* Job: Output the first line of the listing and each line after it, up to and including the line that contains "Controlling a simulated", exactly as written, minus the pictures.

── Raw data

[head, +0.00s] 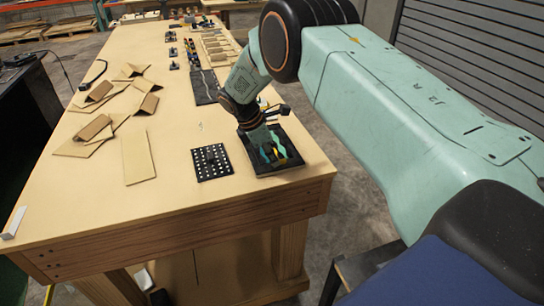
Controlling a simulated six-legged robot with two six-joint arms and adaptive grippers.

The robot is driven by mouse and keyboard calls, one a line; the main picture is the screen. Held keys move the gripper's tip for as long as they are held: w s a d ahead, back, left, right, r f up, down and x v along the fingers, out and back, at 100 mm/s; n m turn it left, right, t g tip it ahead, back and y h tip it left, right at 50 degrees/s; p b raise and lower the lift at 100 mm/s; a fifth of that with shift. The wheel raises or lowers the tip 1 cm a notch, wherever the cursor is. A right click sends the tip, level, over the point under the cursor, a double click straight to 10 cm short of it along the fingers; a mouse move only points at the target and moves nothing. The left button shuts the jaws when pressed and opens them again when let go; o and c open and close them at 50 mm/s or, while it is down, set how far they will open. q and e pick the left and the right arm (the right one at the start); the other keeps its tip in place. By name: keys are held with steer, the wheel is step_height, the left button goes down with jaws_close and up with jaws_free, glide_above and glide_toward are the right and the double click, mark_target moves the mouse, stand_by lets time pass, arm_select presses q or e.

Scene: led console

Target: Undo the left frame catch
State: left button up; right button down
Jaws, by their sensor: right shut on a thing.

────

* Correct answer:
[head, +0.00s] 
Controlling a simulated six-legged robot with two six-joint arms and adaptive grippers.

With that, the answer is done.